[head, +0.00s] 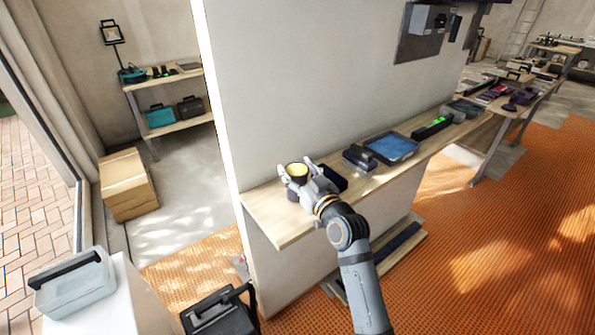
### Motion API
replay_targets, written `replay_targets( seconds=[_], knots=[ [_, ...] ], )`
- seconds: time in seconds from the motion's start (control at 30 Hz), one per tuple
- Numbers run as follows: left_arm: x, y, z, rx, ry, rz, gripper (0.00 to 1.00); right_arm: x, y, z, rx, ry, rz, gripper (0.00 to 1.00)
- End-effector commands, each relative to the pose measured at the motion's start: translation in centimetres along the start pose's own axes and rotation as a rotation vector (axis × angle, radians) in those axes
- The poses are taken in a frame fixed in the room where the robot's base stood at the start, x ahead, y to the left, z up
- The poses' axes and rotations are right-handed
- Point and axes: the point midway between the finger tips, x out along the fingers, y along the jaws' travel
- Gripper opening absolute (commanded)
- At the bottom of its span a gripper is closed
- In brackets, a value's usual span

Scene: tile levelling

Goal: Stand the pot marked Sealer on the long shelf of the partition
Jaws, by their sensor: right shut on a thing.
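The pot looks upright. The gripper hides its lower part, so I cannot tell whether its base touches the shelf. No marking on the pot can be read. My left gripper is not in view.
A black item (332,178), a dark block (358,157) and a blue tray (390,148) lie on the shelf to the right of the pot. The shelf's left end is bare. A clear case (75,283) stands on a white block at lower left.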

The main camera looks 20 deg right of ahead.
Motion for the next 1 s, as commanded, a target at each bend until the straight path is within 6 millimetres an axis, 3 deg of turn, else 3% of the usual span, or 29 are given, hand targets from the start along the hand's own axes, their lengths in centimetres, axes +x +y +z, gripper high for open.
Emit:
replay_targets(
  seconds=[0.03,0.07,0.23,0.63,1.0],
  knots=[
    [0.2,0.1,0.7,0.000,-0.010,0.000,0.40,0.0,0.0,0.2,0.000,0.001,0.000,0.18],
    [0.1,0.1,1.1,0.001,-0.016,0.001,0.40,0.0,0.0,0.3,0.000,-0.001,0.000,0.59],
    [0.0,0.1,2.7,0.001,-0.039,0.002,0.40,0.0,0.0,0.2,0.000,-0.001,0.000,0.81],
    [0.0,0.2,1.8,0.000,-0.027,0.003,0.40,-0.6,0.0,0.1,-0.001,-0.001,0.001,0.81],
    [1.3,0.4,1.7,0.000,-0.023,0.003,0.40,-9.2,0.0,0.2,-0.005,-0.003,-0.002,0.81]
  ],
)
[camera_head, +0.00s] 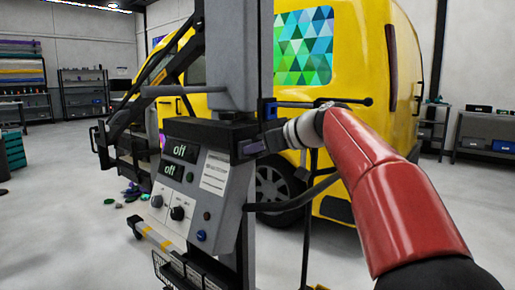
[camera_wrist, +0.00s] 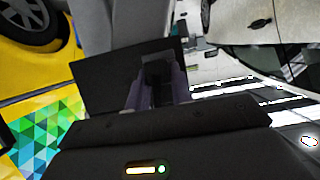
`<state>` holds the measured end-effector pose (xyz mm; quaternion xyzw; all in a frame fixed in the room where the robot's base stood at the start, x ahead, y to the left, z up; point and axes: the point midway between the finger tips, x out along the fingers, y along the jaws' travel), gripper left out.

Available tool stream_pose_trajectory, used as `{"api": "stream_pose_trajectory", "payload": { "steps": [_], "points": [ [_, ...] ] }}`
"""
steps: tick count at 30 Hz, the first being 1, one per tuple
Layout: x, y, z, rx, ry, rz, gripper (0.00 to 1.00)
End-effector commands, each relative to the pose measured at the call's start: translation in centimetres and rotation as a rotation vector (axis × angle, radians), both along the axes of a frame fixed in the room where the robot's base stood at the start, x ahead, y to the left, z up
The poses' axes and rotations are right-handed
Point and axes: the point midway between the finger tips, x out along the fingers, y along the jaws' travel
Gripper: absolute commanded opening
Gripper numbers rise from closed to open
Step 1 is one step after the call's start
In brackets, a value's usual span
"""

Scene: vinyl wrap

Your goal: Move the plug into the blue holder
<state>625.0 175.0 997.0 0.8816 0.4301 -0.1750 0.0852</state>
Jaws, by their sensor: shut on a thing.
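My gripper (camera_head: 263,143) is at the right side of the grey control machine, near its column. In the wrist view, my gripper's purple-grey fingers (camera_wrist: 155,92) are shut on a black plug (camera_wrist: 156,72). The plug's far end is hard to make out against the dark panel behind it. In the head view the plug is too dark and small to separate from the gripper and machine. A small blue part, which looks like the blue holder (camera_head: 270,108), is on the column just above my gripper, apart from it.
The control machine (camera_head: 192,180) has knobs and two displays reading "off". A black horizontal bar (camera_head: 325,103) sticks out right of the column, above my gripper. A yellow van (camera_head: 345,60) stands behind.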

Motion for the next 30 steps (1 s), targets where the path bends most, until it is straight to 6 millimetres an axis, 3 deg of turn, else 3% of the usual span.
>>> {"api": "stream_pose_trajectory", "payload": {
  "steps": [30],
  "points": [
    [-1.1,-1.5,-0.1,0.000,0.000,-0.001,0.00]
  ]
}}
++++++++
_WRITTEN PROBLEM_
Find every line in the records above that holds the word "millimetres", and copy each one.

_CORRECT RESULT_
Motion for the next 1 s, as commanded, a target at each bend until the straight path is within 6 millimetres an axis, 3 deg of turn, else 3% of the usual span, or 29 are given, hand targets from the start along the hand's own axes, their lengths in centimetres, axes +x +y +z, gripper high for open.
Motion for the next 30 steps (1 s), targets where the path bends most, until it is straight to 6 millimetres an axis, 3 deg of turn, else 3% of the usual span.

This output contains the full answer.